GOAL
Pictures are to be left out; otherwise, copy exactly the lines from the line containing "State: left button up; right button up" through the end of the data.
*** AVAILABLE DATA
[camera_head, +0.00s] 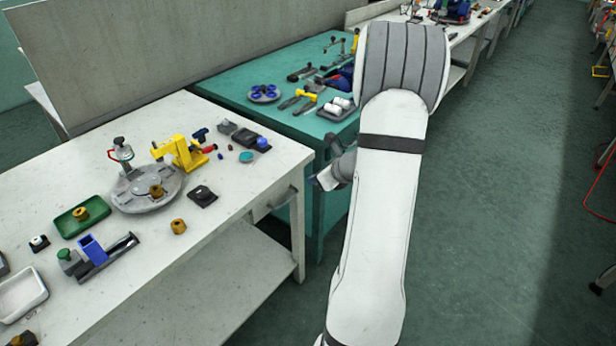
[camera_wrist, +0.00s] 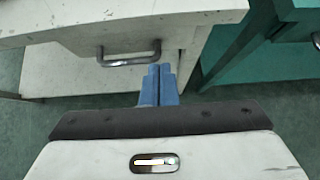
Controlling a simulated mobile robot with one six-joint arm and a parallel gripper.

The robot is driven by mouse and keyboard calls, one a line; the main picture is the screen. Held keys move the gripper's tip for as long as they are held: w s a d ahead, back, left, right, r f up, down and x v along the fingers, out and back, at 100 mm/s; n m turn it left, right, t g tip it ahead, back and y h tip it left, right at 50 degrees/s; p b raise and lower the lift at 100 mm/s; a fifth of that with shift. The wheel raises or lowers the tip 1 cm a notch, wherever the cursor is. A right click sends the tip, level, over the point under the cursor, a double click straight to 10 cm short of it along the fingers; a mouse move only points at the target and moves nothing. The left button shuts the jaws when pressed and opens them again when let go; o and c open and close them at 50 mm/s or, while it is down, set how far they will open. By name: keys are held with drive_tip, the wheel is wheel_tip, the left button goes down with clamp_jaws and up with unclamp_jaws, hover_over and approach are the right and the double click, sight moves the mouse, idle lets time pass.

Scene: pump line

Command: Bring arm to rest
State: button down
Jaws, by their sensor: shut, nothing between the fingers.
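My arm reaches up through the middle of the head view and bends back down behind its upper link. My gripper (camera_wrist: 159,72) shows in the wrist view, its two blue fingers together with nothing between them. It is in front of the white table's edge, near a metal drawer handle (camera_wrist: 129,58). The fingers appear apart from the handle, though the exact gap cannot be told. In the head view the fingers are small and partly hidden by my arm.
The white table (camera_head: 250,185) at left carries a round grey fixture (camera_head: 125,198), a yellow clamp (camera_head: 180,152), a green tray (camera_head: 70,222) and several small parts. A green table (camera_head: 215,83) with tools stands behind it.

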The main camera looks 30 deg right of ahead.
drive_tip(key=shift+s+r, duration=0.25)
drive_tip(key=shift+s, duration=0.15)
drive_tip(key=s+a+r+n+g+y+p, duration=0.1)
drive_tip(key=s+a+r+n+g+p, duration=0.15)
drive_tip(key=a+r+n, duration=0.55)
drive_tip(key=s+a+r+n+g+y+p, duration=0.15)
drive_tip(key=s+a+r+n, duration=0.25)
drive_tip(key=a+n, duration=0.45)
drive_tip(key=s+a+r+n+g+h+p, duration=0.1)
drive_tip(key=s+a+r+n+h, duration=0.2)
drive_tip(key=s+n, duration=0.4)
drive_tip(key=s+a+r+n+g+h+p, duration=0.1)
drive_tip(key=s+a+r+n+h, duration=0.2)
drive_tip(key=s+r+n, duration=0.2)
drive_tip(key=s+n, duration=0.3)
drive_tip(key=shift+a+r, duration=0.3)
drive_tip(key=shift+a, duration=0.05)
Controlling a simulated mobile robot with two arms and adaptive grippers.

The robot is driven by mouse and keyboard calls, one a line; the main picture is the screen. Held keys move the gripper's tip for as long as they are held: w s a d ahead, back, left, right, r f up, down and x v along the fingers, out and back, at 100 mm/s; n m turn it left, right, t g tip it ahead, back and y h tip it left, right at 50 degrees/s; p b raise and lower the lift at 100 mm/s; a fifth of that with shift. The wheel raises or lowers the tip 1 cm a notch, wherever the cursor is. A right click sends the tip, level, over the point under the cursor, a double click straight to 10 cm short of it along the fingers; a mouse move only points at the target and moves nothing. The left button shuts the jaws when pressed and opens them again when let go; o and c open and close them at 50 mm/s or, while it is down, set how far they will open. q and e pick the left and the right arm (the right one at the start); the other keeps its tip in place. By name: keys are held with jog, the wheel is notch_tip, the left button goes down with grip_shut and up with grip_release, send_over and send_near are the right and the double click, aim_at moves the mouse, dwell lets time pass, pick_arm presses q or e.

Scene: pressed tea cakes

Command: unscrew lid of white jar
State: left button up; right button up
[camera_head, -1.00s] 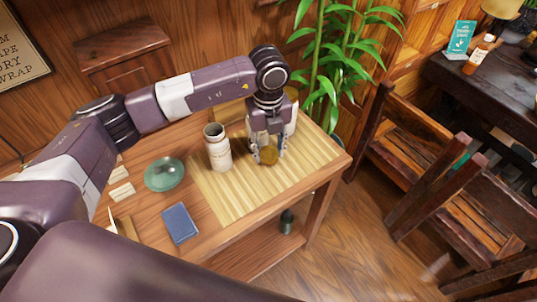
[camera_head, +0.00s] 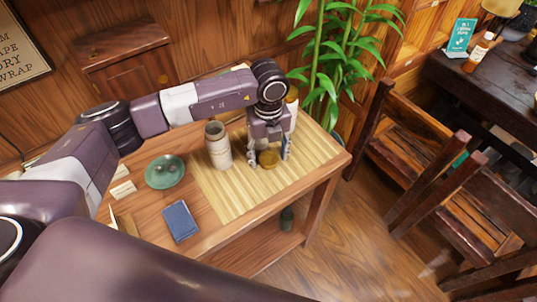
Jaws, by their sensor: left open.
******
FINAL RESULT
State: left button up; right button up
[camera_head, -1.00s] 
[camera_head, +0.00s] 
Jaws, by their sensor: left open.

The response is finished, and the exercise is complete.